Mitch Singer of the Nuclear Energy Institute, a trade group, says there are some lessons to be learned from Japan, which will impact future reactor design.

MITCH SINGER: There may be some changes in operating procedures, a few engineering-type changes. But not necessarily anything that would add to the cost of building a new plant.

A single new reactor can cost upwards of $10 billion.

I’m Mitchell Hartman for Marketplace.


TEXT OF ORIGINAL STORY

JEREMY HOBSON: Now to the possibility of a nuclear meltdown in Japan at some of the facilities that were damaged in the quake. One nuclear power plant suffered a second hydrogen explosion today.

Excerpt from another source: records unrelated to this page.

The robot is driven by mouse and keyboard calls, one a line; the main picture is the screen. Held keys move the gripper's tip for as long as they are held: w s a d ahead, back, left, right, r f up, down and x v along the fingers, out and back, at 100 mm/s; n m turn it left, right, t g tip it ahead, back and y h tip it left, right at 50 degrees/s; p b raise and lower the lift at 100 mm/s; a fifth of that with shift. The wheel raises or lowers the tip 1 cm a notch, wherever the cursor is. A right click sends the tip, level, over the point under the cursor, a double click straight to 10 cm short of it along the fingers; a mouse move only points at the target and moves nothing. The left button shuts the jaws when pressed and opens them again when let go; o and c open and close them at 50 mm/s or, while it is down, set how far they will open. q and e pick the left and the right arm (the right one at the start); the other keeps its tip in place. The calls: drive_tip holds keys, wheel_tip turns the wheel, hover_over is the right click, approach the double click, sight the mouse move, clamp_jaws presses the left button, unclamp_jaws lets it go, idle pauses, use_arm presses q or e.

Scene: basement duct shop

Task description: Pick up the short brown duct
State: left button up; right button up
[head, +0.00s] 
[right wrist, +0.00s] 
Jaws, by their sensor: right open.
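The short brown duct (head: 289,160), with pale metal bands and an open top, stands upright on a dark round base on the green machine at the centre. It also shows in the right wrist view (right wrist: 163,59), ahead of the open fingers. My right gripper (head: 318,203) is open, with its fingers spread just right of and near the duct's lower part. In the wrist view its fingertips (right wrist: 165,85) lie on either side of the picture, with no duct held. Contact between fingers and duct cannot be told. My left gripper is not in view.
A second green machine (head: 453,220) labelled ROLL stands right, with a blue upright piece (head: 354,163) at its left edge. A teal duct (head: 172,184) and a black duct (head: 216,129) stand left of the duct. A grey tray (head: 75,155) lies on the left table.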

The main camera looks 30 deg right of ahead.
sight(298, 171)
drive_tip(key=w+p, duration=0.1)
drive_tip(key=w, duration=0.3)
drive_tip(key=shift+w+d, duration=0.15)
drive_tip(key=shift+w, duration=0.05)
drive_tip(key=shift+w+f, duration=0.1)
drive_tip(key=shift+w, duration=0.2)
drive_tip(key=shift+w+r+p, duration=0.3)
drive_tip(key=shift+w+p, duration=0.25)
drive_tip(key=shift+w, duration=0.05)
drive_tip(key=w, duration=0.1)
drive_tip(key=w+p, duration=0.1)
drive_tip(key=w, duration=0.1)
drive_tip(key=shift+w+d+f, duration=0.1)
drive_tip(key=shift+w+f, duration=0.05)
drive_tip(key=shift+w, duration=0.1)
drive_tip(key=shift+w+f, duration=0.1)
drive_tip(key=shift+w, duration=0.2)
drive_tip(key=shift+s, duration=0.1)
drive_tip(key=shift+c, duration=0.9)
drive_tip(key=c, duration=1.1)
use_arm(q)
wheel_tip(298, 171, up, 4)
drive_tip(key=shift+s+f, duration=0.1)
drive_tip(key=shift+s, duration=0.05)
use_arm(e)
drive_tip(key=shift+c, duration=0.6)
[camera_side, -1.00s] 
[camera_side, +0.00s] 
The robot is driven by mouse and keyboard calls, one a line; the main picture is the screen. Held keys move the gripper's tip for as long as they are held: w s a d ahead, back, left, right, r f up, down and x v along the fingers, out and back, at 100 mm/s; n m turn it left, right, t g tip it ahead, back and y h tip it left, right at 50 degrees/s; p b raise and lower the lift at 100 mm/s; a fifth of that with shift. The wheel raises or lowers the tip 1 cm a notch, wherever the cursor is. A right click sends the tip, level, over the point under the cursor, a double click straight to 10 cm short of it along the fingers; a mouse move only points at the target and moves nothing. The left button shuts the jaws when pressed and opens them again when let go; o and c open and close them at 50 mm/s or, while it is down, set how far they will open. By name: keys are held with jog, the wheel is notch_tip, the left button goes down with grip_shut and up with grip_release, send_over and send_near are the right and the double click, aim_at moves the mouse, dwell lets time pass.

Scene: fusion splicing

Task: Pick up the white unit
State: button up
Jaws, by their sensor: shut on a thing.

Marketplace’s Mitchell Hartman has more now on what all this means for the nuclear industry in Japan — and around the world.


MITCHELL HARTMAN: Even before this unprecedented disaster in Japan, the nuclear industry wasn’t in great shape — at least in terms of building new power plants. There was a wave of optimism in the mid-2000s — on hopes that Congress would cap greenhouse gases, and that higher oil prices would spark a nuclear “renaissance.”

Instead, huge new discoveries of natural gas made that fuel cheaper. Anyone thinking of building a nuclear plant now finds financing and loan guarantees virtually impossible to obtain. It could be harder with the scary scenes coming out of Japan.

But Mitch Singer of the Nuclear Energy Institute, an industry trade group, says don’t count U.S. nuclear power out.

MITCH SINGER: This is a learning environment in the nuclear industry world wide. We are in a constant state of lifelong learning.

Singer says U.S. nuclear plants are still in a good position in terms of safety, and they’ll get better after this latest episode in Japan.

I’m Mitchell Hartman for Marketplace.